Kelly serves as an Artist in Residence for the University of Washington’s School of Music; she is also guest instructor in acting and directing for both undergraduate and graduate students at the University of Washington School of Drama and for Cornish College of the Arts. Kelly served as the Associate Artistic Director and then as the Co-Artistic Director at Seattle Public Theater, garnering many awards with that organization which also includes the Gregory Falls Award for Theatre of the Year.
Kelly earned her B.A. from Vanderbilt University and her M.F.A. from the University of Texas at Austin. She is a member of the Sandbox Artists Collective, a member of Actor's Equity Association, and a member of the Stage Directors and Choreographers Society.

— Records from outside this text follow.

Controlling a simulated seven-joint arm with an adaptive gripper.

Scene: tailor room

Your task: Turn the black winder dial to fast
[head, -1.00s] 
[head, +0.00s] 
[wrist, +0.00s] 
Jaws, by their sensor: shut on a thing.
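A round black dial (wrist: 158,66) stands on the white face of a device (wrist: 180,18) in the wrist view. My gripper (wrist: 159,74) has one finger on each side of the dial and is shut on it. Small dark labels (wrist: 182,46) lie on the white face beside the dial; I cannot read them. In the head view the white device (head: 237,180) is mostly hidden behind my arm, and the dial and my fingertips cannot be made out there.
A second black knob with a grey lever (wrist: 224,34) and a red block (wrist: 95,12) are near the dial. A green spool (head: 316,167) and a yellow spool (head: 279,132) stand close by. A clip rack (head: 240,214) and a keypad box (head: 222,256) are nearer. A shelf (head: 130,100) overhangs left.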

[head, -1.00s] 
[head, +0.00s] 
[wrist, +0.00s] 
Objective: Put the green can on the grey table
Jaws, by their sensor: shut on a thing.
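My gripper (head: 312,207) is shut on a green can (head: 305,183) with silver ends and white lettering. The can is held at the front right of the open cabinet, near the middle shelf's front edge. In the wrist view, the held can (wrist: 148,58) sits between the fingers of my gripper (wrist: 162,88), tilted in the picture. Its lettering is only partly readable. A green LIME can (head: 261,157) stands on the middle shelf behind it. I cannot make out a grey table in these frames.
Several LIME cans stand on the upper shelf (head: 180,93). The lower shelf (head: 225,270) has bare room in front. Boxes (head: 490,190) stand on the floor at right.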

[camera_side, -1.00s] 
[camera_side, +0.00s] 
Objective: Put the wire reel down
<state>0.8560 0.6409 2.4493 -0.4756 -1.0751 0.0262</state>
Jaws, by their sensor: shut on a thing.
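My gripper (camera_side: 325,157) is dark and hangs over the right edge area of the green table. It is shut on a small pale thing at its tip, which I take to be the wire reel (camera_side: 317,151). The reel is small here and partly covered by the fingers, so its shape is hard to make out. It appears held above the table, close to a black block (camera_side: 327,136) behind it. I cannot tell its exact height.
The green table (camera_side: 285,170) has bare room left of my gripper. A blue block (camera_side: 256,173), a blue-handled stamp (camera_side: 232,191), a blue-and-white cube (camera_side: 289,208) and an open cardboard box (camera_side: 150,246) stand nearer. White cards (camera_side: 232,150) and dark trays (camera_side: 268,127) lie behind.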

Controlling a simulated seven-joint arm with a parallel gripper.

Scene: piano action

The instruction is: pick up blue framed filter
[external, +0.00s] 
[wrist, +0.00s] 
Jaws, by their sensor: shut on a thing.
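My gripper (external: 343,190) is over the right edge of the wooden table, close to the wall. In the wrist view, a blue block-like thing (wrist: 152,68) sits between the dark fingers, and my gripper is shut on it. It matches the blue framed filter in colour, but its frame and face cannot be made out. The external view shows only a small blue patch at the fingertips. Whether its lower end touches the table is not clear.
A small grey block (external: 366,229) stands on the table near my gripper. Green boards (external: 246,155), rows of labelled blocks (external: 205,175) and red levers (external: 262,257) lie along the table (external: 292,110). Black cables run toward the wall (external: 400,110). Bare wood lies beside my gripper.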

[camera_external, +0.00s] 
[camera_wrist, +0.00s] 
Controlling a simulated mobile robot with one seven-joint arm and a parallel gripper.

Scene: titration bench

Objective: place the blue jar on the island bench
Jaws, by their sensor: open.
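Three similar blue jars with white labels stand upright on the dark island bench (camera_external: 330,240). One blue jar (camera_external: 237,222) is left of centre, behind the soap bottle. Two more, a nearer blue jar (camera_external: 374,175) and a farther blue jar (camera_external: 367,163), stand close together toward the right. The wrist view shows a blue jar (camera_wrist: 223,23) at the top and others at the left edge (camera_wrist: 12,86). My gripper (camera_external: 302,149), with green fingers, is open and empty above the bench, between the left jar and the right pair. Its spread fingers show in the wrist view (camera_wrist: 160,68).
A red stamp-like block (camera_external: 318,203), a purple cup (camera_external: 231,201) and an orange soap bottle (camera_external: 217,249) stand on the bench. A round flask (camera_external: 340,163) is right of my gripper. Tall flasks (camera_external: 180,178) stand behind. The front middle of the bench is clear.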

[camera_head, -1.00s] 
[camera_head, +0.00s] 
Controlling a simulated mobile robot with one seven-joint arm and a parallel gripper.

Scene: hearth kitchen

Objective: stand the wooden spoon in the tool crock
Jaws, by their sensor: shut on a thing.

Andrew Romanick performs in the Seattle area and beyond as a collaborative pianist and opera coach. On faculty at the University of Washington School of Music, he instructs Opera Workshop and Collaborative Piano. This year Romanick has performed and premiered with soprano Carrie Henneman Shaw a number of pieces in Seattle and St. Paul by contemporary composers: Linda Tutas Haugen, Kate Soper, Jocelyn Hagen, Juliana Hall, and Karen P. Thomas. In January, Romanick also contributed to the reconstruction and performance by UW Opera of Joseph Haydn's Philemon and Baucis, or Jupiter comes to Earth. Previous professional performances have taken place virtually with Seattle soprano Chérie Hughes in the Barcelona Festival of Song; with Broadway and Metropolitan Opera Baritone Zachary James in the Hoku concert series in Kona, Hawaii; in the Canto Opera Festival in Louisville, Kentucky; in the Music in the Marche Opera Festival in Mondavio and Fano, Italy; and solo in the Gijón Piano Festival in Spain. Romanick earned his Doctorate of Musical Arts from University of Washington in 2018 in the studio of Robin McCabe.